### Problem requirements
Each line that follows should be printed again exactly as it stands.

[Items from a dataset]
__________

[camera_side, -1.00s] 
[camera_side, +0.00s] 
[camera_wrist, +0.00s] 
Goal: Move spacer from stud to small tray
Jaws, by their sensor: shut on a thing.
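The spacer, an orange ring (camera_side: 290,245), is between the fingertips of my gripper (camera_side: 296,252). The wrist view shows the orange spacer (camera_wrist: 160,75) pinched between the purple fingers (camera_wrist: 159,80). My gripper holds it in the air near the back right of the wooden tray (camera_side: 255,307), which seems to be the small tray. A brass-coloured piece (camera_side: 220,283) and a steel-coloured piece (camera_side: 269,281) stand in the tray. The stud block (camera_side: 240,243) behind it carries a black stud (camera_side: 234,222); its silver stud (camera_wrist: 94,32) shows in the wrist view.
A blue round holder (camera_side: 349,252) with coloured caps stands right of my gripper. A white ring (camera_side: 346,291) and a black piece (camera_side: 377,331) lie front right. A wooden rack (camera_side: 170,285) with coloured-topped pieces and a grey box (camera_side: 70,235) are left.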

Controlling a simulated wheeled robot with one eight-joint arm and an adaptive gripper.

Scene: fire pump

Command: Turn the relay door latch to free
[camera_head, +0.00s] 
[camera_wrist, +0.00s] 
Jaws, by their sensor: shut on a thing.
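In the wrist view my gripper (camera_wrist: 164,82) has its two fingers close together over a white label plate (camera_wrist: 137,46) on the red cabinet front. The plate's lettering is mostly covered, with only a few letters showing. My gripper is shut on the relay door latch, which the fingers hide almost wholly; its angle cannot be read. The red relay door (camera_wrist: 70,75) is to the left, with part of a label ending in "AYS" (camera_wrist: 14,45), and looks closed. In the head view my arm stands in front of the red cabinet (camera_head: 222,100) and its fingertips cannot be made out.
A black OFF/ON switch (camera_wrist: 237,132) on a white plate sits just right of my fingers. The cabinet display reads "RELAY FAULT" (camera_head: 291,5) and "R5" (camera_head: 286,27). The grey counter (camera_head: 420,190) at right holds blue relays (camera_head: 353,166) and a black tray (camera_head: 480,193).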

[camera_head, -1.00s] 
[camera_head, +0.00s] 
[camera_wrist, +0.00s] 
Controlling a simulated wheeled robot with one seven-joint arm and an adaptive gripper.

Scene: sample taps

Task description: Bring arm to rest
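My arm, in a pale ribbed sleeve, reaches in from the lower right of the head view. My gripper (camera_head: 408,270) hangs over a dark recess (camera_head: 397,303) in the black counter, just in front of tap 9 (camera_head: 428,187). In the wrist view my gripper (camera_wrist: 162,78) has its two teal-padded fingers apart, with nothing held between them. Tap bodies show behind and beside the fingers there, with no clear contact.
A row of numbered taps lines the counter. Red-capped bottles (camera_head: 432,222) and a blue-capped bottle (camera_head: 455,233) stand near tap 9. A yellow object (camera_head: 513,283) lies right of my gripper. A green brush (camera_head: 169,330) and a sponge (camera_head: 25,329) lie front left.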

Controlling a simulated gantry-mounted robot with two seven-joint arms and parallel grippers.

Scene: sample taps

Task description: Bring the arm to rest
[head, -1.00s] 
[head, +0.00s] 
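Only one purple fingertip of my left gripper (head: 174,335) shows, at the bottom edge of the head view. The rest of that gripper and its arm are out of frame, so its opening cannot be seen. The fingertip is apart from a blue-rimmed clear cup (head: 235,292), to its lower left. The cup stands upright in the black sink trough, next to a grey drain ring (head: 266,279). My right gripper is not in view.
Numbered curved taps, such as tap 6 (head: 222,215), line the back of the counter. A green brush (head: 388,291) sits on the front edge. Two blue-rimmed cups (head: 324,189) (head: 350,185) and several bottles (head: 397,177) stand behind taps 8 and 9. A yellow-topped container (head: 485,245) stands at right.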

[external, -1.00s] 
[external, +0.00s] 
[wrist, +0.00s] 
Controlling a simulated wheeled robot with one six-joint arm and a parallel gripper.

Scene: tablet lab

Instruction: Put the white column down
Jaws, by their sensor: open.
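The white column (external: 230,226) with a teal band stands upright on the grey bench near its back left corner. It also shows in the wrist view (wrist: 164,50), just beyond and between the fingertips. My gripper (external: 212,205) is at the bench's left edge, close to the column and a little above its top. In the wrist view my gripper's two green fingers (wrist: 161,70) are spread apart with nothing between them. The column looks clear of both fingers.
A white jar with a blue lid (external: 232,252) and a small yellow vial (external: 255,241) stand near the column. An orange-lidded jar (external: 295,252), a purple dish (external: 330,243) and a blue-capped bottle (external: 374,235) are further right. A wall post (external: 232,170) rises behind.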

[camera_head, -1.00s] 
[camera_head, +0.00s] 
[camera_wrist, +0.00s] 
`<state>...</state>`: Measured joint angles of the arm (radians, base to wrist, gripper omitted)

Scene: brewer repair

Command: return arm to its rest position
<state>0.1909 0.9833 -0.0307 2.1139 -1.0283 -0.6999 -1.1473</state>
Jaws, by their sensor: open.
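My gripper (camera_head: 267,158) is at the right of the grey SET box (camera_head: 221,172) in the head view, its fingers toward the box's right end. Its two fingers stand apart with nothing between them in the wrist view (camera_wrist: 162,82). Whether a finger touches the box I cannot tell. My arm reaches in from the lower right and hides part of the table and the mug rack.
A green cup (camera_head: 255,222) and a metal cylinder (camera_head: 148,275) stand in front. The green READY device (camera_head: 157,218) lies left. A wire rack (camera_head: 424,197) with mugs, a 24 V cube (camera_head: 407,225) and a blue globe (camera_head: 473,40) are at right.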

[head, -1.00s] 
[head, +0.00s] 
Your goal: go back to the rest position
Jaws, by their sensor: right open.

__________

### Reply to the exercise
[camera_side, -1.00s] 
[camera_side, +0.00s] 
[camera_wrist, +0.00s] 
Goal: Move spacer from stud to small tray
Jaws, by their sensor: shut on a thing.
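The spacer, an orange ring (camera_side: 290,245), is between the fingertips of my gripper (camera_side: 296,252). The wrist view shows the orange spacer (camera_wrist: 160,75) pinched between the purple fingers (camera_wrist: 159,80). My gripper holds it in the air near the back right of the wooden tray (camera_side: 255,307), which seems to be the small tray. A brass-coloured piece (camera_side: 220,283) and a steel-coloured piece (camera_side: 269,281) stand in the tray. The stud block (camera_side: 240,243) behind it carries a black stud (camera_side: 234,222); its silver stud (camera_wrist: 94,32) shows in the wrist view.
A blue round holder (camera_side: 349,252) with coloured caps stands right of my gripper. A white ring (camera_side: 346,291) and a black piece (camera_side: 377,331) lie front right. A wooden rack (camera_side: 170,285) with coloured-topped pieces and a grey box (camera_side: 70,235) are left.

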Controlling a simulated wheeled robot with one eight-joint arm and an adaptive gripper.

Scene: fire pump

Command: Turn the relay door latch to free
[camera_head, +0.00s] 
[camera_wrist, +0.00s] 
Jaws, by their sensor: shut on a thing.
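In the wrist view my gripper (camera_wrist: 164,82) has its two fingers close together over a white label plate (camera_wrist: 137,46) on the red cabinet front. The plate's lettering is mostly covered, with only a few letters showing. My gripper is shut on the relay door latch, which the fingers hide almost wholly; its angle cannot be read. The red relay door (camera_wrist: 70,75) is to the left, with part of a label ending in "AYS" (camera_wrist: 14,45), and looks closed. In the head view my arm stands in front of the red cabinet (camera_head: 222,100) and its fingertips cannot be made out.
A black OFF/ON switch (camera_wrist: 237,132) on a white plate sits just right of my fingers. The cabinet display reads "RELAY FAULT" (camera_head: 291,5) and "R5" (camera_head: 286,27). The grey counter (camera_head: 420,190) at right holds blue relays (camera_head: 353,166) and a black tray (camera_head: 480,193).

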[camera_head, -1.00s] 
[camera_head, +0.00s] 
[camera_wrist, +0.00s] 
Controlling a simulated wheeled robot with one seven-joint arm and an adaptive gripper.

Scene: sample taps

Task description: Bring arm to rest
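My arm, in a pale ribbed sleeve, reaches in from the lower right of the head view. My gripper (camera_head: 408,270) hangs over a dark recess (camera_head: 397,303) in the black counter, just in front of tap 9 (camera_head: 428,187). In the wrist view my gripper (camera_wrist: 162,78) has its two teal-padded fingers apart, with nothing held between them. Tap bodies show behind and beside the fingers there, with no clear contact.
A row of numbered taps lines the counter. Red-capped bottles (camera_head: 432,222) and a blue-capped bottle (camera_head: 455,233) stand near tap 9. A yellow object (camera_head: 513,283) lies right of my gripper. A green brush (camera_head: 169,330) and a sponge (camera_head: 25,329) lie front left.

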Controlling a simulated gantry-mounted robot with two seven-joint arms and parallel grippers.

Scene: sample taps

Task description: Bring the arm to rest
[head, -1.00s] 
[head, +0.00s] 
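Only one purple fingertip of my left gripper (head: 174,335) shows, at the bottom edge of the head view. The rest of that gripper and its arm are out of frame, so its opening cannot be seen. The fingertip is apart from a blue-rimmed clear cup (head: 235,292), to its lower left. The cup stands upright in the black sink trough, next to a grey drain ring (head: 266,279). My right gripper is not in view.
Numbered curved taps, such as tap 6 (head: 222,215), line the back of the counter. A green brush (head: 388,291) sits on the front edge. Two blue-rimmed cups (head: 324,189) (head: 350,185) and several bottles (head: 397,177) stand behind taps 8 and 9. A yellow-topped container (head: 485,245) stands at right.

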[external, -1.00s] 
[external, +0.00s] 
[wrist, +0.00s] 
Controlling a simulated wheeled robot with one six-joint arm and a parallel gripper.

Scene: tablet lab

Instruction: Put the white column down
Jaws, by their sensor: open.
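The white column (external: 230,226) with a teal band stands upright on the grey bench near its back left corner. It also shows in the wrist view (wrist: 164,50), just beyond and between the fingertips. My gripper (external: 212,205) is at the bench's left edge, close to the column and a little above its top. In the wrist view my gripper's two green fingers (wrist: 161,70) are spread apart with nothing between them. The column looks clear of both fingers.
A white jar with a blue lid (external: 232,252) and a small yellow vial (external: 255,241) stand near the column. An orange-lidded jar (external: 295,252), a purple dish (external: 330,243) and a blue-capped bottle (external: 374,235) are further right. A wall post (external: 232,170) rises behind.

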[camera_head, -1.00s] 
[camera_head, +0.00s] 
[camera_wrist, +0.00s] 
`<state>...</state>`: Measured joint angles of the arm (radians, base to wrist, gripper omitted)

Scene: brewer repair

Command: return arm to its rest position
<state>0.1909 0.9833 -0.0307 2.1139 -1.0283 -0.6999 -1.1473</state>
Jaws, by their sensor: open.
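My gripper (camera_head: 267,158) is at the right of the grey SET box (camera_head: 221,172) in the head view, its fingers toward the box's right end. Its two fingers stand apart with nothing between them in the wrist view (camera_wrist: 162,82). Whether a finger touches the box I cannot tell. My arm reaches in from the lower right and hides part of the table and the mug rack.
A green cup (camera_head: 255,222) and a metal cylinder (camera_head: 148,275) stand in front. The green READY device (camera_head: 157,218) lies left. A wire rack (camera_head: 424,197) with mugs, a 24 V cube (camera_head: 407,225) and a blue globe (camera_head: 473,40) are at right.

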[head, -1.00s] 
[head, +0.00s] 
Your goal: go back to the rest position
Jaws, by their sensor: right open.

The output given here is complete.